● WORK TO COMPLETE
Write out all of the records precisely. Skip anything that is a picture.
— start DATA FOR THE TASK —
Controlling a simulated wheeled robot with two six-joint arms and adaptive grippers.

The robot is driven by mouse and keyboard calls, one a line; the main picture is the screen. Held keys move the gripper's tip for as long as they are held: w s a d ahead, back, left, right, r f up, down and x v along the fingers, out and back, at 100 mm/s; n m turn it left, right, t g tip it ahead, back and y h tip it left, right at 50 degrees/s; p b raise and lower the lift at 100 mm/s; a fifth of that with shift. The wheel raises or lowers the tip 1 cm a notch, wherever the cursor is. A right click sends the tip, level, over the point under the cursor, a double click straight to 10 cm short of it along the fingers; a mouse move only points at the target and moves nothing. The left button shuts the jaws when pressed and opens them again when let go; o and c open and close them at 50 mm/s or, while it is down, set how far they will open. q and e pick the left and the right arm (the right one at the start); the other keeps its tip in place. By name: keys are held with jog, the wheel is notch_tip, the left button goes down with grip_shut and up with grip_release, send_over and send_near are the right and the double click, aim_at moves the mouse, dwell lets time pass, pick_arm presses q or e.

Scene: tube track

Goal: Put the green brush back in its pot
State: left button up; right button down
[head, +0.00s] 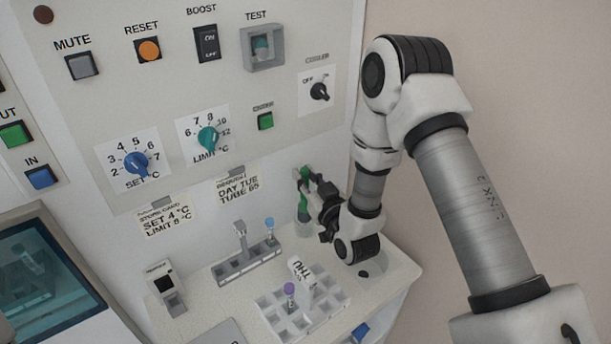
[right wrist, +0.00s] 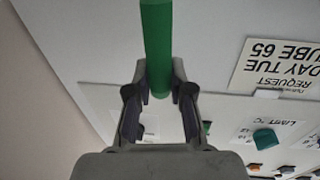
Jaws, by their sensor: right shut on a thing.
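The green brush (head: 303,205) stands roughly upright at the back of the counter, in front of the panel. My right gripper (head: 316,199) comes from the right and is shut on it. In the right wrist view the brush's green handle (right wrist: 157,45) runs between the two fingers of my gripper (right wrist: 158,98). A pale, see-through pot (head: 303,229) shows just below the brush; whether the brush's lower end is inside it or behind it I cannot tell. My left gripper is not in view.
A white grid rack (head: 270,299) with a purple-capped tube and a THU block stands in front. A grey rack (head: 232,277) with a blue-capped tube is left of the pot. A small device (head: 163,284) stands further left. The control panel (head: 235,85) rises behind.

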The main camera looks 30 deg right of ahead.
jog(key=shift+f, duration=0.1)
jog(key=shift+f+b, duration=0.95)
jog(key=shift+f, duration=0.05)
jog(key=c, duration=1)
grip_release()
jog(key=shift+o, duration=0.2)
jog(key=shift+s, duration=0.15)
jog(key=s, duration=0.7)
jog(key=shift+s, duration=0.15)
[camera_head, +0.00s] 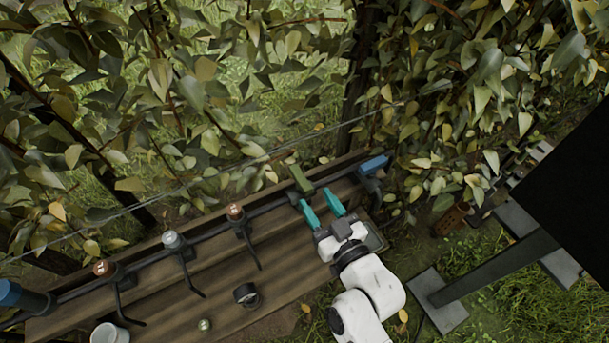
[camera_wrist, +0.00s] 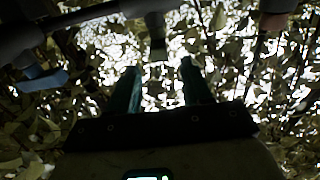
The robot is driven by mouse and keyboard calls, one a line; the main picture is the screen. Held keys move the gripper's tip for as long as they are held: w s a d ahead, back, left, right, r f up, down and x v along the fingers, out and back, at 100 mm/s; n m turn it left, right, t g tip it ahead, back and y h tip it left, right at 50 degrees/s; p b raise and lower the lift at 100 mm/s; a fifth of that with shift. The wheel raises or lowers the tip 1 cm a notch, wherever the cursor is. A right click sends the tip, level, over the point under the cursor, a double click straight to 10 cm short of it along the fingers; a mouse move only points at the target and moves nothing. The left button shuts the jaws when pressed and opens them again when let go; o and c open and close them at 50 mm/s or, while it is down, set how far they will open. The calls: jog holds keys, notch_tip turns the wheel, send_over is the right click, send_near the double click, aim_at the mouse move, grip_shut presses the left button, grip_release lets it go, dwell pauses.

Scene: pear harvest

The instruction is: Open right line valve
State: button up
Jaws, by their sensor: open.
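A dark pipe runs along the wooden shelf (camera_head: 100,305) in the head view. A green lever handle (camera_head: 300,180) stands on it near the right end, and a blue handle (camera_head: 374,165) is at the right end. I cannot tell from its look which is the right line valve. My gripper (camera_head: 320,206), with teal fingers, is open just short of the green handle and left of the blue one. In the dim wrist view, a dark lever (camera_wrist: 157,48) stands ahead, roughly in line with the gap between the open fingers (camera_wrist: 160,88). A blue handle (camera_wrist: 40,81) is at left. Nothing is held.
Another blue fitting (camera_head: 20,296) is at the pipe's left end. Several hanging drippers line the pipe, one with a red-brown cap (camera_head: 235,212). A black cylinder (camera_head: 246,295) and a white cup (camera_head: 109,333) sit on the shelf. Leafy branches (camera_head: 230,70) and a wire hang behind.

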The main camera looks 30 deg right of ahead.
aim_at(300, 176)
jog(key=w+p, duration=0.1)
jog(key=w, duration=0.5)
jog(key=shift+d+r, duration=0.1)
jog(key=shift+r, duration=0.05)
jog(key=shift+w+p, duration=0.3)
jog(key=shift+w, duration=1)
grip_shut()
— end DATA FOR THE TASK —
● WORKED ANSWER
Controlling a simulated wheeled robot with two six-joint arms and adaptive grippers.

The robot is driven by mouse and keyboard calls, one a line; the main picture is the screen. Held keys move the gripper's tip for as long as they are held: w s a d ahead, back, left, right, r f up, down and x v along the fingers, out and back, at 100 mm/s; n m turn it left, right, t g tip it ahead, back and y h tip it left, right at 50 degrees/s; p b raise and lower the lift at 100 mm/s; a fifth of that with shift. The wheel raises or lowers the tip 1 cm a notch, wherever the cursor is. A right click sends the tip, level, over the point under the cursor, a double click straight to 10 cm short of it along the fingers; a mouse move only points at the target and moves nothing. The left button shuts the jaws when pressed and opens them again when let go; o and c open and close them at 50 mm/s or, while it is down, set how far they will open. q and e pick the left and the right arm (the right one at the start); the other keeps its tip in place. By name: keys are held with jog, the wheel is notch_tip, the left button goes down with grip_shut and up with grip_release, send_over and send_near are the right and the double click, aim_at moves the mouse, dwell lets time pass, pick_arm presses q or e.

Scene: tube track

Goal: Put the green brush back in its pot
State: left button up; right button down
[head, +0.00s] 
[right wrist, +0.00s] 
Jaws, by their sensor: right shut on a thing.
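The green brush (head: 303,205) stands roughly upright at the back of the counter, in front of the panel. My right gripper (head: 316,199) comes from the right and is shut on it. In the right wrist view the brush's green handle (right wrist: 157,45) runs between the two fingers of my gripper (right wrist: 158,98). A pale, see-through pot (head: 303,229) shows just below the brush; whether the brush's lower end is inside it or behind it I cannot tell. My left gripper is not in view.
A white grid rack (head: 270,299) with a purple-capped tube and a THU block stands in front. A grey rack (head: 232,277) with a blue-capped tube is left of the pot. A small device (head: 163,284) stands further left. The control panel (head: 235,85) rises behind.

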The main camera looks 30 deg right of ahead.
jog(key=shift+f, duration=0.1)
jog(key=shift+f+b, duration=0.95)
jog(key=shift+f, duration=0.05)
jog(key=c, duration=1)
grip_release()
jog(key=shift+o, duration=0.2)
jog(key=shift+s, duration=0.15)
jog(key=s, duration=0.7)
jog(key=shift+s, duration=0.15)
[camera_head, +0.00s] 
[camera_wrist, +0.00s] 
The robot is driven by mouse and keyboard calls, one a line; the main picture is the screen. Held keys move the gripper's tip for as long as they are held: w s a d ahead, back, left, right, r f up, down and x v along the fingers, out and back, at 100 mm/s; n m turn it left, right, t g tip it ahead, back and y h tip it left, right at 50 degrees/s; p b raise and lower the lift at 100 mm/s; a fifth of that with shift. The wheel raises or lowers the tip 1 cm a notch, wherever the cursor is. A right click sends the tip, level, over the point under the cursor, a double click straight to 10 cm short of it along the fingers; a mouse move only points at the target and moves nothing. The left button shuts the jaws when pressed and opens them again when let go; o and c open and close them at 50 mm/s or, while it is down, set how far they will open. The calls: jog holds keys, notch_tip turns the wheel, send_over is the right click, send_near the double click, aim_at the mouse move, grip_shut presses the left button, grip_release lets it go, dwell pauses.

Scene: pear harvest

The instruction is: Open right line valve
State: button up
Jaws, by their sensor: open.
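A dark pipe runs along the wooden shelf (camera_head: 100,305) in the head view. A green lever handle (camera_head: 300,180) stands on it near the right end, and a blue handle (camera_head: 374,165) is at the right end. I cannot tell from its look which is the right line valve. My gripper (camera_head: 320,206), with teal fingers, is open just short of the green handle and left of the blue one. In the dim wrist view, a dark lever (camera_wrist: 157,48) stands ahead, roughly in line with the gap between the open fingers (camera_wrist: 160,88). A blue handle (camera_wrist: 40,81) is at left. Nothing is held.
Another blue fitting (camera_head: 20,296) is at the pipe's left end. Several hanging drippers line the pipe, one with a red-brown cap (camera_head: 235,212). A black cylinder (camera_head: 246,295) and a white cup (camera_head: 109,333) sit on the shelf. Leafy branches (camera_head: 230,70) and a wire hang behind.

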The main camera looks 30 deg right of ahead.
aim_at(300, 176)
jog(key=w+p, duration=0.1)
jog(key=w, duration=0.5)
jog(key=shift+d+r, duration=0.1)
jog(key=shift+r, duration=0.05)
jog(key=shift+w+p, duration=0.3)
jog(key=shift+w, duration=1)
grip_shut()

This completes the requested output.